A l’ère du twist et du Rock&Roll, bon nombre de jeunes déprimés, s’adonnèrent à toutes sortes de stupéfiants, scandant des slogans bizarres tels que l’institution d’un pouvoir… par la drogue (Flower Power), une revendication farfelue qui bousculait, néanmoins, les valeurs morales américaines. Les plus branchés d’entre eux joignirent des groupes de musique protestataire ou simplement dansèrent sur le rythme de «I can get no satisfaction» (Je ne suis pas satisfait) après avoir trinqué à la santé de l’American Way of Life nouveau (mode de vie américain).

Les nombreux cris de révolte, signes d’une société en crise, avaient été traduits, de façon moins dramatique, à travers une caricature publiée probablement dans le magazine américain Time du 30 Août 1965. Le dessin humoristique illustrait parfaitement le désenchantement de cette jeunesse écartelée entre un isolationnisme confortable et un engagement militaire au Vietnam au nom d’un nationalisme débridé. L’on y voyait un jeune Beatnik aussi maigre qu’un clou et un capitaliste joufflu et ventru tirant sur un gros cigare, côte à côte, contempler une vue panoramique de la baie de New York, symbole du l’utra-capitalisme libéral. La bulle du jeune disait «Burn, Baby Burn,» celle du capitaliste affichait «Love it or Leave it» (Aime le ou Quitte le). En langage algérien cela aurait donné «Hani Rohek Wala Galaa» (Tiens toi à carreau ou prends le Radeau !) ou encore «Belaa Wala Galaa» (Ferme la ou casse toi !), un langage qui, du reste, n’est pas spécifique à l’Algérie mais se tient aussi dans la plupart du monde africain et arabe (les pays de l’ex-bloc de l’Est et une bonne partie des pays de l’Amérique Latine ont, à leur avantage, appris à mieux s’insérer dans le monde moderne après la chute du Mur de Berlin en démocratisant leurs systèmes politiques).

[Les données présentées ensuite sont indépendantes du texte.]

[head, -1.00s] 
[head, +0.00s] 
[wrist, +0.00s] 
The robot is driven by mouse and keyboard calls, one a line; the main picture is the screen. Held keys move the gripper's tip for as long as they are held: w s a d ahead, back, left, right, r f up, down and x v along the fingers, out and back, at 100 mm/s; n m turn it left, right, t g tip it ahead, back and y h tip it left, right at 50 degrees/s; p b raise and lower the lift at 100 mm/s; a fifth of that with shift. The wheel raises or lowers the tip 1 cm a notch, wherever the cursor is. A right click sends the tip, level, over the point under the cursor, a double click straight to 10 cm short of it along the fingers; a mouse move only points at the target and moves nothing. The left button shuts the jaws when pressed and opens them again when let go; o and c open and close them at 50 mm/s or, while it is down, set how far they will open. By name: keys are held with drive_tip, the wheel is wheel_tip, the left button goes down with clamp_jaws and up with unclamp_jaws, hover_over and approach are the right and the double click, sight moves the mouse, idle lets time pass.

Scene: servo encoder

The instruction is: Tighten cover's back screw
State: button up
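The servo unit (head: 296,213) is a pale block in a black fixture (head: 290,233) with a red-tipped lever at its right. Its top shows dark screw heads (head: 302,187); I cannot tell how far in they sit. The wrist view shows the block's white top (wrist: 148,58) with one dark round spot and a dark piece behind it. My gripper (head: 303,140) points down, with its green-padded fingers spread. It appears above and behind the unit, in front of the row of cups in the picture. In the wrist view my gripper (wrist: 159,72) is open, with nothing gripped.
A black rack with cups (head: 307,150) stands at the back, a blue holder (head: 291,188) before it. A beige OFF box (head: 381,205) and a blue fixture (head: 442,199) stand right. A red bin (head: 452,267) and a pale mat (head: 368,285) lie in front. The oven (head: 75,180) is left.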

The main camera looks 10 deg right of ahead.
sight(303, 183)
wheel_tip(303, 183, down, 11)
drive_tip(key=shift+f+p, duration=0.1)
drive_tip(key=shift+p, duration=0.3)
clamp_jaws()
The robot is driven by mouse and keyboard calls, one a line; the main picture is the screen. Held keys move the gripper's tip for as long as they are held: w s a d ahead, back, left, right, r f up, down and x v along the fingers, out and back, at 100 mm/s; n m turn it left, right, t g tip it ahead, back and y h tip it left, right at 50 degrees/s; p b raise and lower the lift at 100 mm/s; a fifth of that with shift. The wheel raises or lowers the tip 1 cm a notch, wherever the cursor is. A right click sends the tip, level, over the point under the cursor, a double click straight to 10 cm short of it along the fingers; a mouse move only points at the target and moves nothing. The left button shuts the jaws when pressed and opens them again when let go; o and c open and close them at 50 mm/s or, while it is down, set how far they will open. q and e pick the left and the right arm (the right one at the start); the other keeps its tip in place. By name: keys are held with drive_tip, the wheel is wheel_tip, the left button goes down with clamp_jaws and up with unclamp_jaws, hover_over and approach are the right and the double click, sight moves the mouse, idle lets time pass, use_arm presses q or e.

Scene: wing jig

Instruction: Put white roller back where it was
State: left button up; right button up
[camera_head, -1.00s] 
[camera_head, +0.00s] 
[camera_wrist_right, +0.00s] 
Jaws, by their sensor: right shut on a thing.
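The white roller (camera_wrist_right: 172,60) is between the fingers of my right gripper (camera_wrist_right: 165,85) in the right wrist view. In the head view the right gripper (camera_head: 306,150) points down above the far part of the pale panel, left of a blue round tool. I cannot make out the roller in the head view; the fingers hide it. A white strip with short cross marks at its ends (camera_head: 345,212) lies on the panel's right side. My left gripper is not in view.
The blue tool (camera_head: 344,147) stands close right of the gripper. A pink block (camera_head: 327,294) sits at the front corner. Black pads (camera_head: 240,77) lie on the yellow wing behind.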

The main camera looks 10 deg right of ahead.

Cette expression vue comme provocatrice du côté des blancs fut attribuée à un disc-jockey d’une radio Rhythm & Blues du nom de Nathaniel Magnificent Montague co-auteur avec Bob Baker d’un ouvrage intitulé : «Burn Baby Burn: The Autobiography of the Magnificent Montague.» (Brûle Chérie, Brûle : L’autobiographie de Magnificent Montague). Sous la pression du directeur de la station de radio, le disc-jockey, Magnificient, fut contraint d’abandonner son slogan populaire au moins durant les émeutes de Los Angeles et le remplacer par «Have Mercy, Los Angeles!» (Los Angeles, Pitié ! ). Des décennies après, le groupe punk pop or rock alternatif d’Irlande du Nord, Ash, immortalisa cette expression dans une belle chanson portant le même titre à savoir «Burn, Baby, Burn !» enregistrée en 1999 et dans laquelle le groupe exprima la déprime et la désillusion d’une jeunesse (européenne) déboussolée en quête de nouveaux repères.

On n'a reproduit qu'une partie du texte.